Londres (awp/afp) - La croissance britannique a à peine fléchi à 1,8% en 2017 face aux incertitudes du Brexit, avec un quatrième trimestre meilleur qu'attendu, mais les économistes s'attendent désormais à un coup de frein plus sérieux.

Le produit intérieur brut britannique a limité la casse selon les chiffres officiels dévoilés vendredi par l'Office des statistiques nationales (ONS), malgré la contraction du pouvoir d'achat des Britanniques et les inquiétudes des entreprises à l'approche du Brexit, prévu en mars 2019.

La croissance, qui avait atteint 1,9% en 2016, année du référendum sur la sortie de l'UE, s'est établie à 0,5% au quatrième trimestre, soit davantage qu'au troisième trimestre (+0,4%) et plus que prévu par les économistes qui tablaient sur une progression de 0,4% en fin d'année.

Le ministre britannique des Finances Philip Hammond s'est immédiatement félicité de ces chiffres, estimant "pouvoir être fier de cinq années de croissance soutenue et d'emplois à un niveau record".

Ce partisan d'un Brexit en douceur refuse toutefois d'"être complaisant" et met en avant l'investissement du gouvernement dans de nombreux secteurs pour soutenir la machine économique.

Le Royaume-Uni, champion de la croissance en Europe il y a peu, se trouve toutefois à la traîne désormais par rapport à la zone euro et aux Etats-Unis. Une croissance de 1,8% constitue sa performance la plus faible depuis 2012.

Ce décalage avec le reste du monde a été pointé par le gouverneur de la Banque d'Angleterre (BoE) Mark Carney vendredi au forum économique de Davos, qui a évoqué "l'effet Brexit" négatif principalement à court à terme pour la croissance britannique.

"L'investissement a un peu augmenté mais pas du tout autant qu'ailleurs" et "la croissance accélère dans le monde mais ce n'est pas constaté" au Royaume-Uni, a souligné M. Carney.

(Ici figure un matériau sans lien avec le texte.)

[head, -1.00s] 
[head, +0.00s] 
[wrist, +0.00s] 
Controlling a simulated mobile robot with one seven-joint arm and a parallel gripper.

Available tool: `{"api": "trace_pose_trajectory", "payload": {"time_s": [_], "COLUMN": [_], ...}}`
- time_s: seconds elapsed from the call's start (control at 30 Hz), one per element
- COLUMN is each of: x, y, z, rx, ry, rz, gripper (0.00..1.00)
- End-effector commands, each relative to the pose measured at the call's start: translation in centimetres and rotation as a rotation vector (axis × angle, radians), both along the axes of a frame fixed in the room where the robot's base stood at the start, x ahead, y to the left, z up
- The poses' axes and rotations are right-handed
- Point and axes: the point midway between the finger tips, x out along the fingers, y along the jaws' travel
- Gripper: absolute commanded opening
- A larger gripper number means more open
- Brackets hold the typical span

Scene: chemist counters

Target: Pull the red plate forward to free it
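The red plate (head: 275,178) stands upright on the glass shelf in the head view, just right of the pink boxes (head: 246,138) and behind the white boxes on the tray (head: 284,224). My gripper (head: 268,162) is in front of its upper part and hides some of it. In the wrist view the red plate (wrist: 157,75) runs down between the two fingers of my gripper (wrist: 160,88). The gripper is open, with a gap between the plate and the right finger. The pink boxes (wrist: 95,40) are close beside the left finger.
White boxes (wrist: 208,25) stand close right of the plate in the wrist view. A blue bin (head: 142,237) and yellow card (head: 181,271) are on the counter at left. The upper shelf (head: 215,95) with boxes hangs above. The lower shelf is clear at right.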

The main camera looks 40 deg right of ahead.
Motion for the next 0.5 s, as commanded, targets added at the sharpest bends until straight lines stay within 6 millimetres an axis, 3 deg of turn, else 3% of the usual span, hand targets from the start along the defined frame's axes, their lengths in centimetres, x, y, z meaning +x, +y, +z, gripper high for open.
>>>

Dans le détail, sur l'ensemble de 2017, la croissance a sensiblement freiné dans le puissant secteur des services, qui représente près de 80% de l'activité britannique, à 1,6%, contre 2,5% un an auparavant.

PERSPECTIVES 'PEU RÉJOUISSANTES'

L'ONS note en particulier que les secteurs des services les plus dépendants des consommateurs, comme la distribution et le transport, ont nettement faibli.

Le pouvoir d'achat des ménages a été de plus en plus sous pression à mesure que l'année avançait, sous l'effet d'une inflation qui a terminé 2017 à 3%, soit un taux supérieur à celui de la progression des salaires.

Cette hausse des prix est nourrie par le renchérissement du coût des biens importés, consécutif à la faiblesse de la livre sur fond de craintes sur l'avenir des relations entre le Royaume-Uni et l'UE.

En revanche, la croissance a accéléré dans la production industrielle (+2%), portée notamment par l'accélération de l'économie mondiale et bien que l'ONS précise que ce chiffre aurait été plus élevé sans l'arrêt en décembre de l'oléoduc Forties en mer du Nord, ainsi que dans la construction (+5,1%) grâce principalement à une année 2017 débutée sur les chapeaux de roue.

Malgré une économie un peu plus vigoureuse que prévu en 2017, les économistes et les pouvoirs publics s'attendent à ce que la croissance continue de ralentir en 2018 et au-delà.

"Malgré un léger mieux au dernier trimestre, la tendance générale reste celle d'une croissance plus faible et inégale de l'économie", a prévenu Darren Morgan de l'ONS.

L'OBR, l'institut chargé des prévisions officielles au Royaume-Uni, prévoyait lors de la publication du budget en novembre une hausse du PIB limitée à 1,4% cette année et à 1,3% en 2019, année où le Brexit sera effectif.

Les milieux d'affaires, qui appellent à un accord au plus vite sur une transition post-Brexit, soulignent que les difficiles négociations entre Londres et Bruxelles pèsent sur l'investissement des entreprises.

"Il y a peu d'argument en faveur d'une accélération de la croissance (...) Les perspectives pour la consommation sont peu réjouissantes (...) et les entreprises ont encore fort à faire avec les nombreuses incertitudes liées au Brexit", résume James Smith, économiste chez ING.